Jusqu’à ce jour, je
n’appréciais que très modérément la muséographie du Musée du Quai Branly. J’y
ai aimé bien certaines expositions temporaires mais je sortais toujours déçu de
mes parcours dans les collections permanentes.
Samedi, j’y suis allé pour
parcourir l’exposition Charles Ratton, l’invention des Arts primitifs, brève
exposition mais intéressante et montrant de belles pièces. L’exposition est
assez courte, j’avais du temps, j’en ai profité après pour déambuler dans le musée.
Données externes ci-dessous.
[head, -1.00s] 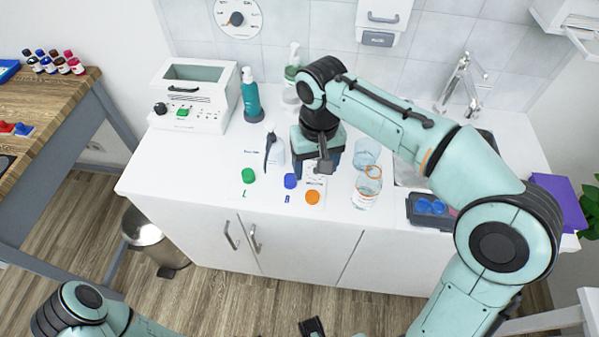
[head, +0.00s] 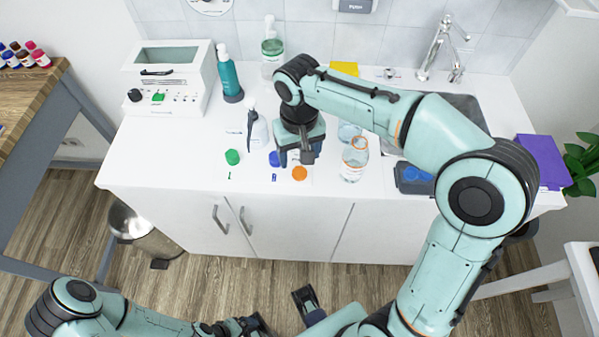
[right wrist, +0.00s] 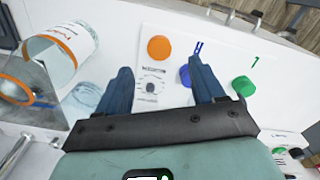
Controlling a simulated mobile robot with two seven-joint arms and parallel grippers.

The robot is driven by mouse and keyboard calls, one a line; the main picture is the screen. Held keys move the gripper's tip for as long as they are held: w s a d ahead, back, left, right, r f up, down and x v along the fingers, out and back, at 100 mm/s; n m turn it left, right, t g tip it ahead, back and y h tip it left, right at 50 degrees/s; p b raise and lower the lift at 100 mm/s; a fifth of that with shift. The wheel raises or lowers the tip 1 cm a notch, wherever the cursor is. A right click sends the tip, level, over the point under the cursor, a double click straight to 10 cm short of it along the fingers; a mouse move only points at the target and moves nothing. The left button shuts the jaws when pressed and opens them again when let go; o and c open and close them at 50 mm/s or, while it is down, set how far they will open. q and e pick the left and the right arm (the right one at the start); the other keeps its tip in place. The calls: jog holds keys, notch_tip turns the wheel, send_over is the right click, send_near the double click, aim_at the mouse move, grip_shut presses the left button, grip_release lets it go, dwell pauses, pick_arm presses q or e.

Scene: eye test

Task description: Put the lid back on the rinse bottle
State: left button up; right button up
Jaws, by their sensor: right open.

C’était samedi, en milieu d’après-midi. Je craignais qu’il n’y ait du monde.
Mais pas du tout, accès absolument fluide à la billetterie puis au Musée, sans
aucune queue. Je me demande si cette faible fréquentation était un fait du
hasard ou s’il s’agit d’une désaffection plus générale et ce qui alors l’explique.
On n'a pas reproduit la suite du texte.